## [Problem requirements]
Pictures don't belong in the copy. Set down the lines from the one containing "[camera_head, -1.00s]" through the last line, exactly as they are.

## [Items]
+ + +
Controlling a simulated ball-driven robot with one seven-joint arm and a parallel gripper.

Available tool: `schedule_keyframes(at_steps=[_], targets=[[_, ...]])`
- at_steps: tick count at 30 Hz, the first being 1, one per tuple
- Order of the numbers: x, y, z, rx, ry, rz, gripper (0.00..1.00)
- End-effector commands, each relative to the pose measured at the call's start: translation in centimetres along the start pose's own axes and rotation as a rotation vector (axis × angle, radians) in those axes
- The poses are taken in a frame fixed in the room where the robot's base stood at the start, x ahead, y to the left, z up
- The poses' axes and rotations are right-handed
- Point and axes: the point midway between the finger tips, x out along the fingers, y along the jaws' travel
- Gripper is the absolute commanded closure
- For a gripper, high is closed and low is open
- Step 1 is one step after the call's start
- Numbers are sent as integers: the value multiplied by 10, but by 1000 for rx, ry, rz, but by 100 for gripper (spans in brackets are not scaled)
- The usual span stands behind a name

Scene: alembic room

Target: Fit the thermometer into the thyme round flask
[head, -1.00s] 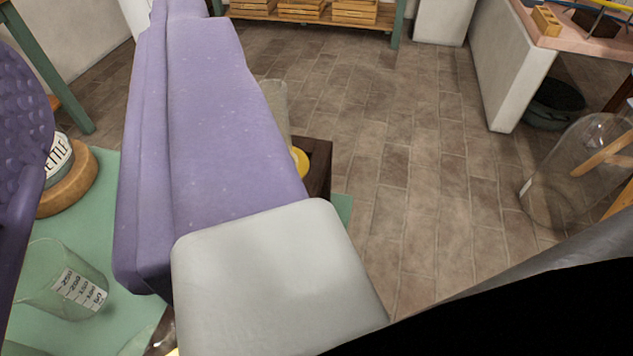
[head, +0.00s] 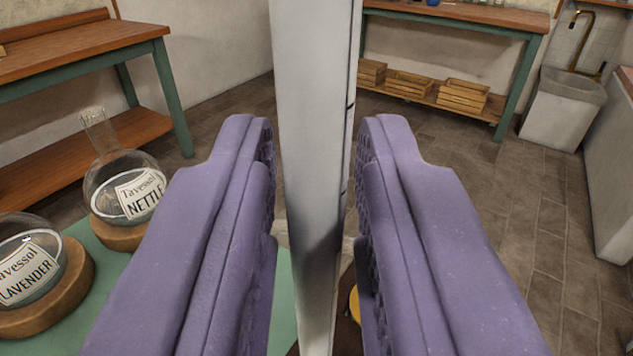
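My gripper (head: 315,135) shows as two purple fingers with textured inner pads, one on each side of the picture's middle. A long white-grey bar with a few dark marks along its right edge stands upright between them, which I take to be the thermometer (head: 312,90). The fingers close in on both its sides. It runs past the top and bottom of the picture, so neither end shows. No flask with a thyme label shows. Two round glass flasks stand at the left, labelled NETTLE (head: 105,175) and LAVENDER (head: 25,275).
Both flasks sit on wooden rings on a green surface (head: 115,275). A yellow thing shows partly between the fingers, low down. Wooden tables stand at the left (head: 80,45) and back (head: 460,15), with crates (head: 465,95) below. A grey sink (head: 565,105) stands right. The right floor is clear.

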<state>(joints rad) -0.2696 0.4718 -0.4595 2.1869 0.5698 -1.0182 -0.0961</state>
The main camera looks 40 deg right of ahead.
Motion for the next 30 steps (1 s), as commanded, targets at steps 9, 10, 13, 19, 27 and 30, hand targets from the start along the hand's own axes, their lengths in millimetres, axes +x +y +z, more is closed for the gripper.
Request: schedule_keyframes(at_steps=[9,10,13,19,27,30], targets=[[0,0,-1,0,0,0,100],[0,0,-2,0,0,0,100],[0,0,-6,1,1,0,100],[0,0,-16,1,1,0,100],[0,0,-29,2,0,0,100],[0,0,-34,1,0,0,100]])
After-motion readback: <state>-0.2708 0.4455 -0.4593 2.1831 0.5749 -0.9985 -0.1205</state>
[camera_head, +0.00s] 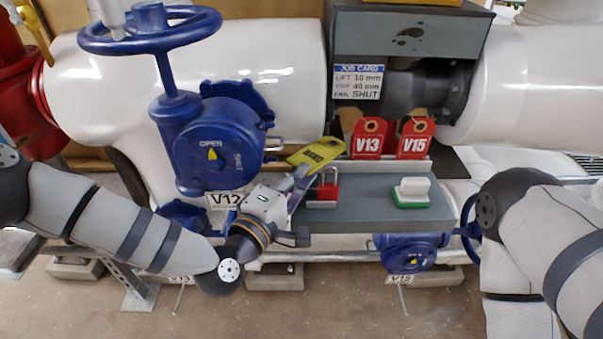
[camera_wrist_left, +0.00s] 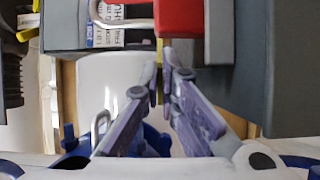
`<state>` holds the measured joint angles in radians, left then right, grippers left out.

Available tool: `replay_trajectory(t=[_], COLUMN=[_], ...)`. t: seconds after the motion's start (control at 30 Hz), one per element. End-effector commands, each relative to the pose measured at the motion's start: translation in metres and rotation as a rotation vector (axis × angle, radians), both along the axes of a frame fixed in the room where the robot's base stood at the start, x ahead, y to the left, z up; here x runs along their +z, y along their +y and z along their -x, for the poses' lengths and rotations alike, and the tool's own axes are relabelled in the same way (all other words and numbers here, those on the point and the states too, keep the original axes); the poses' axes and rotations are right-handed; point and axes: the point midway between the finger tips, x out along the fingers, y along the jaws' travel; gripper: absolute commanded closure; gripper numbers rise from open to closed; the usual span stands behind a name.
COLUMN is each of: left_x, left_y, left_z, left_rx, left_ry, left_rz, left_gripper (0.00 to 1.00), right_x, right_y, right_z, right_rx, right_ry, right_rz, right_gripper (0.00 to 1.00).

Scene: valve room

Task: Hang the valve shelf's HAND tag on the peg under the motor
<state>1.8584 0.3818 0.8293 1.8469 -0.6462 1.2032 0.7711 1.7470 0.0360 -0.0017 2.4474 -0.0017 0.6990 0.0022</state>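The yellow HAND tag (camera_head: 317,152) is tilted above the back left of the valve shelf (camera_head: 370,222), its lettering partly legible. My left gripper (camera_head: 301,173) is shut on the tag's lower end. In the left wrist view, a thin yellow edge of the tag (camera_wrist_left: 159,52) shows between the fingertips (camera_wrist_left: 160,80). The grey motor housing (camera_head: 410,32) is at the top, to the right of and above the tag. I cannot make out a peg under it for certain. My right arm comes in at the right; its gripper is out of view.
Red tags V13 (camera_head: 368,138) and V15 (camera_head: 414,138) stand at the shelf's back edge. A red padlock (camera_head: 326,190) and a white-and-green block (camera_head: 411,192) are on the shelf. A blue handwheel valve (camera_head: 217,147) stands left of my gripper. A job card (camera_head: 358,82) hangs below the housing.

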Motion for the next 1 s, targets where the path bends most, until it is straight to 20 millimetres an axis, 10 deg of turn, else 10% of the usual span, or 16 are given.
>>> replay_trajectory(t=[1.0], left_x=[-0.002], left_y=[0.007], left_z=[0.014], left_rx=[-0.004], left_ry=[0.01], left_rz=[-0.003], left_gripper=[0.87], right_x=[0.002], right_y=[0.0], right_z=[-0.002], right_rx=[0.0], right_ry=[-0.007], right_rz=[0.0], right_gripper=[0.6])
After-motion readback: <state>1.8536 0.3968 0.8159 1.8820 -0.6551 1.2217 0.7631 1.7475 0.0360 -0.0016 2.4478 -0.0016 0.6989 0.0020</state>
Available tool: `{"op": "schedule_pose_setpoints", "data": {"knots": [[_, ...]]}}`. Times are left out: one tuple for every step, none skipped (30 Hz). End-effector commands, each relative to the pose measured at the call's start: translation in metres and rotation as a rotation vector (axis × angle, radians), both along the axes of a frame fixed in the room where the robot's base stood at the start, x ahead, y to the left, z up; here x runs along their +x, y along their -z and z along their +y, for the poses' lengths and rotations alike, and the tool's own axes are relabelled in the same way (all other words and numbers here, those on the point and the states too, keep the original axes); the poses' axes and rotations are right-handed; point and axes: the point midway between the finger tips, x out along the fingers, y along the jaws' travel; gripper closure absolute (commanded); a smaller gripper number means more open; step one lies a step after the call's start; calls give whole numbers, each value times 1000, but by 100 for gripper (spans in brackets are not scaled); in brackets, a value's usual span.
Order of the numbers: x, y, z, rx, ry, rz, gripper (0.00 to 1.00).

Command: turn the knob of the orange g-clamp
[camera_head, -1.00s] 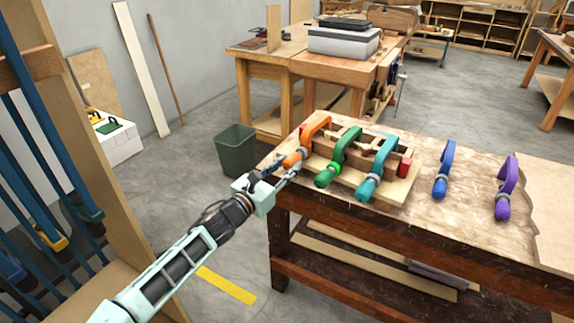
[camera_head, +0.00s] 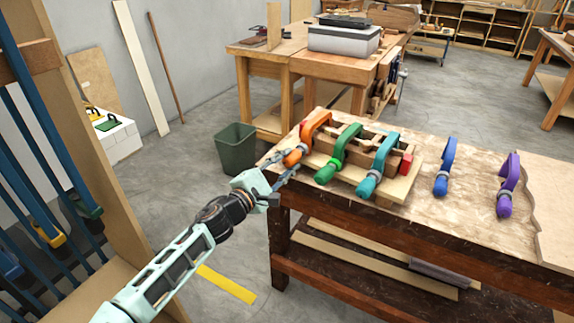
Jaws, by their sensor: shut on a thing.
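The orange g-clamp (camera_head: 316,122) sits at the left end of a wooden bent-lamination form (camera_head: 368,182) on the workbench. Its rounded orange knob (camera_head: 292,157) points toward my arm. My gripper (camera_head: 284,168) reaches in from the lower left, with its fingers shut on the orange knob. The fingertips partly cover the knob's edge, so the exact contact is small and hard to see. The green clamp (camera_head: 344,145) and the teal clamp (camera_head: 383,158) stand to the right of the orange one on the same form.
A blue clamp (camera_head: 446,167) and a purple clamp (camera_head: 508,184) lie farther right on the workbench (camera_head: 435,215). A dark green bin (camera_head: 237,150) stands on the floor behind my gripper. A shelf with blue clamps (camera_head: 35,150) is close at left.

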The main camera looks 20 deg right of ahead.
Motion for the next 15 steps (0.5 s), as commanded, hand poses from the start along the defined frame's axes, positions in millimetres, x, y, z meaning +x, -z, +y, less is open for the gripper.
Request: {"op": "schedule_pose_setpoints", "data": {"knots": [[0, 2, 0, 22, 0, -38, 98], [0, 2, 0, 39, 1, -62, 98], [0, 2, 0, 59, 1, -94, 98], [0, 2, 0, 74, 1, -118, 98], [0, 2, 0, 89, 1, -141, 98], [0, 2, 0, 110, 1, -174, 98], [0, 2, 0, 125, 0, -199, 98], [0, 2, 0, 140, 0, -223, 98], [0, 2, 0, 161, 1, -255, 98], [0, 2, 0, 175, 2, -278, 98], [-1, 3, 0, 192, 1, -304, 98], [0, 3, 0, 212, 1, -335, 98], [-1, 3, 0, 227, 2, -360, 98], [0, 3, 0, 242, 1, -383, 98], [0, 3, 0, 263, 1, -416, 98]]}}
+ + +
## [Response below]
[camera_head, -1.00s] 
[camera_head, +0.00s] 
Jaws, by their sensor: shut on a thing.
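The orange g-clamp (camera_head: 316,122) sits at the left end of a wooden bent-lamination form (camera_head: 368,182) on the workbench. Its rounded orange knob (camera_head: 292,157) points toward my arm. My gripper (camera_head: 284,168) reaches in from the lower left, with its fingers shut on the orange knob. The fingertips partly cover the knob's edge, so the exact contact is small and hard to see. The green clamp (camera_head: 344,145) and the teal clamp (camera_head: 383,158) stand to the right of the orange one on the same form.
A blue clamp (camera_head: 446,167) and a purple clamp (camera_head: 508,184) lie farther right on the workbench (camera_head: 435,215). A dark green bin (camera_head: 237,150) stands on the floor behind my gripper. A shelf with blue clamps (camera_head: 35,150) is close at left.

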The main camera looks 20 deg right of ahead.
Motion for the next 15 steps (0.5 s), as commanded, hand poses from the start along the defined frame's axes, positions in millimetres, x, y, z meaning +x, -z, +y, less is open for the gripper.
Request: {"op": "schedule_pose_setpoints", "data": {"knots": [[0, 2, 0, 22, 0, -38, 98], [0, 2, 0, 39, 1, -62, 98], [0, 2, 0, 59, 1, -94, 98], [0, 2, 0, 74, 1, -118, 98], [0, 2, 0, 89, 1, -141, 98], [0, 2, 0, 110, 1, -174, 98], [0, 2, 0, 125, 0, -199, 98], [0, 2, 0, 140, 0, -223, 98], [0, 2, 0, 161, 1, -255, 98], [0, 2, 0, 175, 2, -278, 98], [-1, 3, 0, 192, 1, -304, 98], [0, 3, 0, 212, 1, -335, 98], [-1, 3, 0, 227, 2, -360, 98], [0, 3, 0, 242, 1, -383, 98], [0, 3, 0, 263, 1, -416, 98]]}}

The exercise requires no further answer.